All About the 90th General Session
About half a million Arkansas taxpayers will save more than $100 million a year under Senate Bill 6, sponsored by the President Pro Tempore and supported by the Governor.
SB 6 would lower state income tax rates, beginning with wages earned January 1, 2016, for Arkansas taxpayers who earn between $21,000 and $75,000 a year.
If your income is between $35,100 and $75,000 a year, starting in 2016 your state income tax rate would go down from 7 percent to 6 percent under SB 6. If you make between $21,000 and $35,099 the bill would lower your rate from
6 percent to 5 percent.
SB 6 was referred to the Senate Committee on Revenue and Taxation. Sponsors predicted quick passage out of the committee and out of the Senate. It would then go to the House of Representatives, where it must be reviewed in committee before a vote by the entire House.
Approval of SB 6 would lower state government revenue, and thus would require the Governor and members of the Joint Budget Committee to make corresponding reductions in state spending. Arkansas operates under a balanced budget law known as the Revenue Stabilization Act, which prohibits deficit spending. Whenever state tax collections slow down, state spending is reduced accordingly.
Senate leadership said that SB 6 will likely get broad, bipartisan support.

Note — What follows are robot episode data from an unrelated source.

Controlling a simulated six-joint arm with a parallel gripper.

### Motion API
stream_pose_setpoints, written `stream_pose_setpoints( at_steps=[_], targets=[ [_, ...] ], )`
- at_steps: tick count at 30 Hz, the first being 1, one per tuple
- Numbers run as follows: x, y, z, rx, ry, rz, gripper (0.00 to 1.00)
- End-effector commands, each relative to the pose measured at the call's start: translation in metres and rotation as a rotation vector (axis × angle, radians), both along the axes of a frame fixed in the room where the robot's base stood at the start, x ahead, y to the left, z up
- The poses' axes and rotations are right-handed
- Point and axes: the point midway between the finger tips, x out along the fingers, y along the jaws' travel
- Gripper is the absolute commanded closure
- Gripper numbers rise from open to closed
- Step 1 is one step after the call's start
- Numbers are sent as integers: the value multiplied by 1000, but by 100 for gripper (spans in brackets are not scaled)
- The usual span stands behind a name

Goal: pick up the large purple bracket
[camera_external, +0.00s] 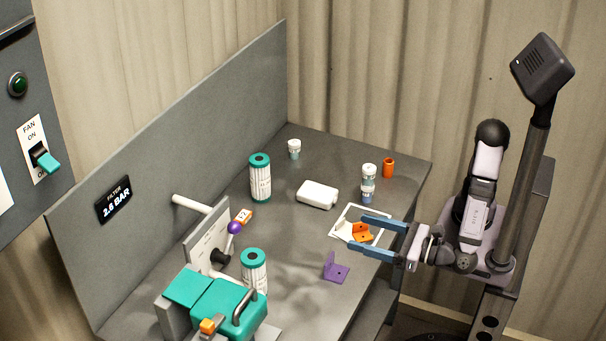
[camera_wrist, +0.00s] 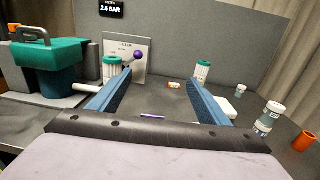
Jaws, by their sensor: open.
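The purple bracket (camera_external: 335,268) is a small L-shaped piece standing on the grey bench near its front edge. In the wrist view only a thin purple strip (camera_wrist: 152,116) shows above the dark palm edge; the rest is hidden. My gripper (camera_external: 363,234) is open with two long blue fingers, and nothing is seen held in it. In the external view its fingers overlap the white sheet, to the right of and above the purple bracket in the picture. In the wrist view the open fingers (camera_wrist: 160,75) point toward the filter panel.
An orange bracket (camera_external: 361,235) lies on a white sheet (camera_external: 343,232), seen between my fingers. A white block (camera_external: 317,195), a labelled jar (camera_external: 368,184), an orange cup (camera_external: 388,167) and teal-capped cylinders (camera_external: 260,178) stand around. The teal-lidded unit (camera_external: 228,306) and purple-knobbed lever (camera_external: 234,228) are left.

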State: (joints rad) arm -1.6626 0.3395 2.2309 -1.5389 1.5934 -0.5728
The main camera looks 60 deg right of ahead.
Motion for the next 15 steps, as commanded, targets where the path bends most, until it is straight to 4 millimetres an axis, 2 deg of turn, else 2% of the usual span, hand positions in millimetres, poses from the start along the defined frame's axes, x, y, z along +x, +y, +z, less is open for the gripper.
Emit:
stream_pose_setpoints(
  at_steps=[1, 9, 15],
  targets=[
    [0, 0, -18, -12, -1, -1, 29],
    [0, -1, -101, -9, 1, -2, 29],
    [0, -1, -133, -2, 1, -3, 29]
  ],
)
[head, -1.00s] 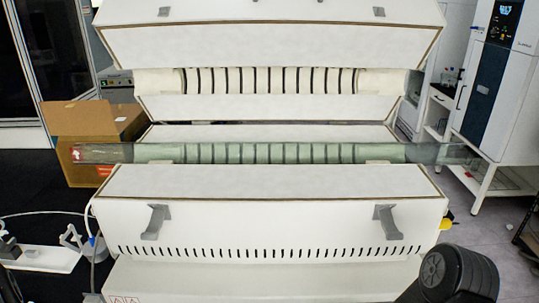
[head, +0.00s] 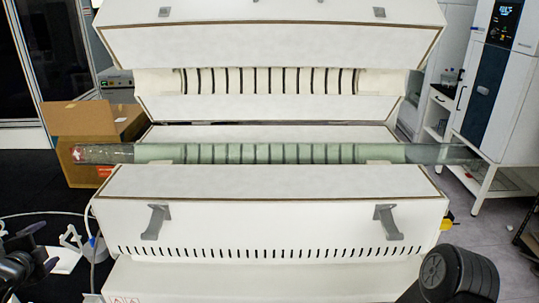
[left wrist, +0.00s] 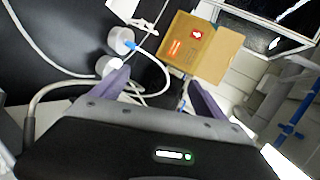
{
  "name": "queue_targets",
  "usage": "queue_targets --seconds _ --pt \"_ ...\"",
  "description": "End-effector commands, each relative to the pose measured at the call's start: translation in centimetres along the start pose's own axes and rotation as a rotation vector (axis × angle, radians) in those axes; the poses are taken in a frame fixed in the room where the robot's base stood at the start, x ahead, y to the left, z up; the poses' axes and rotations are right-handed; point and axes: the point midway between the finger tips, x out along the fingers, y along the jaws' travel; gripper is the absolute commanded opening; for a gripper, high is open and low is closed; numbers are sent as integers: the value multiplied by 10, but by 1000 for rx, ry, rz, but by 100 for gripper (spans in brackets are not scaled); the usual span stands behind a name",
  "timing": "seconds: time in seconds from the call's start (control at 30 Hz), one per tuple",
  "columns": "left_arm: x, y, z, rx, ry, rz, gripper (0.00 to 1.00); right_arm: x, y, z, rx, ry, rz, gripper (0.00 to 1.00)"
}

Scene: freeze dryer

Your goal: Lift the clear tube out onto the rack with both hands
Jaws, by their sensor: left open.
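The clear tube (head: 250,153) lies level across the open furnace (head: 270,208). Both its ends stick out past the furnace sides. My left gripper (head: 42,250) is at the lower left of the head view, below and apart from the tube's left end. In the left wrist view its two fingers (left wrist: 158,88) are spread with nothing between them. A small white stand with a V-shaped holder (head: 68,240) is beside the left gripper; I cannot tell whether it is the rack. My right gripper is out of view.
A cardboard box (head: 100,128) stands behind the tube's left end, and it also shows in the left wrist view (left wrist: 205,50). White round fittings (left wrist: 120,40) with hoses lie on the left. The furnace lid (head: 270,45) is raised. A white cabinet (head: 492,80) stands at the back right.

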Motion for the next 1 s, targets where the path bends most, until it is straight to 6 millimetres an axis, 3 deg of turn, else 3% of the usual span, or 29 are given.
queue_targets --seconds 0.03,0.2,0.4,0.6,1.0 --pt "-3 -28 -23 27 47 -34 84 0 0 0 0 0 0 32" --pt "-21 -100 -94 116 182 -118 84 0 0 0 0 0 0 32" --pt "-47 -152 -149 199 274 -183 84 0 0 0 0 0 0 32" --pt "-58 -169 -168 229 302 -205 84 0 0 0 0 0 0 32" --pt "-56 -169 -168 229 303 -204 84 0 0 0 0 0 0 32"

Inauguration, Swearing-In Ceremonies
Besides the $100 million tax cut, the major headlines out of the state Capitol were the inauguration of a new administration for the first time in eight years as new Governor Asa Hutchinson took the oath of office and replaced outgoing Governor Mike Beebe.
Many of the activities at the Capitol were ceremonial, as 41 new House members and four new senators were sworn into office for the first time.
Also, the state Treasurer, Auditor, Attorney General and Lieutenant Governor were sworn in for the first time. The President Pro Tempore of the Senate and the new Speaker of the House also were sworn in.
Committees, Length of 90th General Session
Legislative committees quickly got organized. However, most of them hit the ground running because they have been preparing for this session for months.
For example, the Joint Budget Committee has been reviewing state agency budgets since October. It will meet daily during the session, and toward the end of a regular session it sometimes meets twice a day.
There is no pre-determined date for adjourning the session, but traditionally regular sessions last until early April. When the session is over, legislators will have approved about $5 billion in general revenue spending. Most of the state’s general revenue comes from income taxes and sales taxes.
Regular Sessions vs. Fiscal Sessions
Regular sessions that convene in odd-numbered years are much longer and busier than fiscal sessions, which convene in even-number years. Fiscal sessions are limited to budget bills. A non-budget matter can be considered but only after an extraordinary majority of the Senate and House vote to consider it.
During regular sessions in odd-numbered years, legislators consider budget bills and more than a thousand non-budget bills.
Regular sessions last 60 days but can be extended indefinitely by an extraordinary majority of each chamber. Fiscal sessions have a definite closing date. They last 30 days and can be extended an additional 15 days, but they cannot be extended any longer than 45 days.